**Instructions to follow**
Nothing may be dropped or altered: reproduce all the data.

**Dataset content**
** start **

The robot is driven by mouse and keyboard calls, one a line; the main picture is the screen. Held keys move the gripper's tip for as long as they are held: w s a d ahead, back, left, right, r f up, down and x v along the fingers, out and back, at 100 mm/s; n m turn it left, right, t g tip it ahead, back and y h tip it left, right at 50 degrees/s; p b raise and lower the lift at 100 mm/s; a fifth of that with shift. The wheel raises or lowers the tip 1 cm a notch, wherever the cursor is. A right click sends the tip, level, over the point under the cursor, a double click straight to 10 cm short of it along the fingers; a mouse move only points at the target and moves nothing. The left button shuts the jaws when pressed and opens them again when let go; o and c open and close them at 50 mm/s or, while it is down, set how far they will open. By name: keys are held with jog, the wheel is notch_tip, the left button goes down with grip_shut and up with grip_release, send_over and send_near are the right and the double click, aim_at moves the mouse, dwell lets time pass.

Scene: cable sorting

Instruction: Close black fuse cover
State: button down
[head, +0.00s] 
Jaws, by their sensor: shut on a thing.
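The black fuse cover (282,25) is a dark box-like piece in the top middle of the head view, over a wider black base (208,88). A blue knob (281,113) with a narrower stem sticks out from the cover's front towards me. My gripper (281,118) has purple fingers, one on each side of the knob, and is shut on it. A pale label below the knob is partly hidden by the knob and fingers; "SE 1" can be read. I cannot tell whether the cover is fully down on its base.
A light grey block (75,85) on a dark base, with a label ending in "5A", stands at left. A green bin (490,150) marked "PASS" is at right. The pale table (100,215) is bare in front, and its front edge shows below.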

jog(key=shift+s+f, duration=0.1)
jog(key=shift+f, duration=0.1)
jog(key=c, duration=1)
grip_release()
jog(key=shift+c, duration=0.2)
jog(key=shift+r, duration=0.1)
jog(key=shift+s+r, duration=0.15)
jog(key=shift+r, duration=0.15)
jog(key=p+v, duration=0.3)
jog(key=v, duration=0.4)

** end **

**Output of the exercise**
The robot is driven by mouse and keyboard calls, one a line; the main picture is the screen. Held keys move the gripper's tip for as long as they are held: w s a d ahead, back, left, right, r f up, down and x v along the fingers, out and back, at 100 mm/s; n m turn it left, right, t g tip it ahead, back and y h tip it left, right at 50 degrees/s; p b raise and lower the lift at 100 mm/s; a fifth of that with shift. The wheel raises or lowers the tip 1 cm a notch, wherever the cursor is. A right click sends the tip, level, over the point under the cursor, a double click straight to 10 cm short of it along the fingers; a mouse move only points at the target and moves nothing. The left button shuts the jaws when pressed and opens them again when let go; o and c open and close them at 50 mm/s or, while it is down, set how far they will open. By name: keys are held with jog, the wheel is notch_tip, the left button goes down with grip_shut and up with grip_release, send_over and send_near are the right and the double click, aim_at moves the mouse, dwell lets time pass.

Scene: cable sorting

Instruction: Close black fuse cover
State: button down
[head, +0.00s] 
Jaws, by their sensor: shut on a thing.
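The black fuse cover (282,25) is a dark box-like piece in the top middle of the head view, over a wider black base (208,88). A blue knob (281,113) with a narrower stem sticks out from the cover's front towards me. My gripper (281,118) has purple fingers, one on each side of the knob, and is shut on it. A pale label below the knob is partly hidden by the knob and fingers; "SE 1" can be read. I cannot tell whether the cover is fully down on its base.
A light grey block (75,85) on a dark base, with a label ending in "5A", stands at left. A green bin (490,150) marked "PASS" is at right. The pale table (100,215) is bare in front, and its front edge shows below.

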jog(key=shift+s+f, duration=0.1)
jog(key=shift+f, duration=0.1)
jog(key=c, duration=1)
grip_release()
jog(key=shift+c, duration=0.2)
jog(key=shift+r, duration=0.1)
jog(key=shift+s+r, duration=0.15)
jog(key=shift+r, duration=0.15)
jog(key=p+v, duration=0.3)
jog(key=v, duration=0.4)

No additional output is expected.